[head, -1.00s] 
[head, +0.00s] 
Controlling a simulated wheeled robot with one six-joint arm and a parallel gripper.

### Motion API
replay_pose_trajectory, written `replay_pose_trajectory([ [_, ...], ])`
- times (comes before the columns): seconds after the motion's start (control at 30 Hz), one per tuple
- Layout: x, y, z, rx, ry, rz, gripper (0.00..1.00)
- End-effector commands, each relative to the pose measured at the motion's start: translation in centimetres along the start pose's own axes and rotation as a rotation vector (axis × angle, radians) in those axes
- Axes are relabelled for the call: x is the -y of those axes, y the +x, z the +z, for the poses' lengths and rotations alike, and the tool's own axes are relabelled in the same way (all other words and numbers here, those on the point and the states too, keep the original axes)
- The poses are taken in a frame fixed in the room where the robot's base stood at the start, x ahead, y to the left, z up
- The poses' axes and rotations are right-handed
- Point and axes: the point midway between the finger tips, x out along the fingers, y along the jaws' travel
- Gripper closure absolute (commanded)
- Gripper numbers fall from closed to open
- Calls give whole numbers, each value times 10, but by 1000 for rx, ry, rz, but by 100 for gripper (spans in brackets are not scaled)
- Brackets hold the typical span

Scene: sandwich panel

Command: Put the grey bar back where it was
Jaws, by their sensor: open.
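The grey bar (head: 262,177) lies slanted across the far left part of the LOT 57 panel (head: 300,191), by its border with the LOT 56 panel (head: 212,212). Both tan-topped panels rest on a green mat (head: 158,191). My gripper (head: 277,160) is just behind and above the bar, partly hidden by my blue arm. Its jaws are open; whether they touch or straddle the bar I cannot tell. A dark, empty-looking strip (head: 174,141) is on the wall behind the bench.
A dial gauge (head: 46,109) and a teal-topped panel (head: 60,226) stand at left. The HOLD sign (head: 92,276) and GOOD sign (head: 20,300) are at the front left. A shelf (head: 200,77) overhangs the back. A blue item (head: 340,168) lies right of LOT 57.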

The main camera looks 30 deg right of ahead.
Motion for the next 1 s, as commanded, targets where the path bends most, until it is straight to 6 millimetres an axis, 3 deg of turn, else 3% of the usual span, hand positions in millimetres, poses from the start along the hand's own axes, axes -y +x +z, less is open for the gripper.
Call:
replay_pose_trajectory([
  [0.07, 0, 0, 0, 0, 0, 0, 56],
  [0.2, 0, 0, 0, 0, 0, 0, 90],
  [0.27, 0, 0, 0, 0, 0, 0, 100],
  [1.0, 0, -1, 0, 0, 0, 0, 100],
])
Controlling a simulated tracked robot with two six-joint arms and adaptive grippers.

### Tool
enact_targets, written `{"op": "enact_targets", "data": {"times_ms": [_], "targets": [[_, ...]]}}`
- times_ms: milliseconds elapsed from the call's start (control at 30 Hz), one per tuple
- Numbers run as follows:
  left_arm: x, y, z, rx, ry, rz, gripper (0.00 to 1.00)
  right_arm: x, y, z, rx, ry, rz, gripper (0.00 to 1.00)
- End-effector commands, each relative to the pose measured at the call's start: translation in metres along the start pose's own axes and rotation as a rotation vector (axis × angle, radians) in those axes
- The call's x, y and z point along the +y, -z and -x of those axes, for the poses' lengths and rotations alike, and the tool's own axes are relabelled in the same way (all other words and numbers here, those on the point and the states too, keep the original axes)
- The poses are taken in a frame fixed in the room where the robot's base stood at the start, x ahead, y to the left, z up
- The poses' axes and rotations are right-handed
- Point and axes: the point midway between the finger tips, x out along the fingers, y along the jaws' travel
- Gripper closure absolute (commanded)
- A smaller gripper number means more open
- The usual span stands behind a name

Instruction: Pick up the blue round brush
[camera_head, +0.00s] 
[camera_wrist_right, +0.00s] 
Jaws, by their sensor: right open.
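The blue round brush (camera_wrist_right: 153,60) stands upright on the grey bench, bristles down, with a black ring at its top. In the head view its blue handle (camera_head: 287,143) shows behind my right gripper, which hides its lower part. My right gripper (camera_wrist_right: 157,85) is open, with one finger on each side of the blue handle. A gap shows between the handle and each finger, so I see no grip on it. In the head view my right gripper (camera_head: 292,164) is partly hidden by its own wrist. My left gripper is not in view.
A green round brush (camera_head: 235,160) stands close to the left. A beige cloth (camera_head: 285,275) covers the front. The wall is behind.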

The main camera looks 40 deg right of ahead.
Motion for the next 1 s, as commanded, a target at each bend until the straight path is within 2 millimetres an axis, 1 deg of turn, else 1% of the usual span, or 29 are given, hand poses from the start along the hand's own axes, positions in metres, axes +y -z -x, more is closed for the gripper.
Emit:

=-=-=-=-=

What is needed ▸
Return nothing but the lines running from the line with "- Layout: x, y, z, rx, ry, rz, gripper" through the line with "- Axes are relabelled", exactly as they appear.

Worked solution ▸
- Layout: x, y, z, rx, ry, rz, gripper (0.00..1.00)
- End-effector commands, each relative to the pose measured at the motion's start: translation in centimetres along the start pose's own axes and rotation as a rotation vector (axis × angle, radians) in those axes
- Axes are relabelled for the call: x is the -y of those axes, y the +x, z the +z, for the poses' lengths and rotations alike, and the tool's own axes are relabelled in the same way (all other words and numbers here, those on the point and the states too, keep the original axes)

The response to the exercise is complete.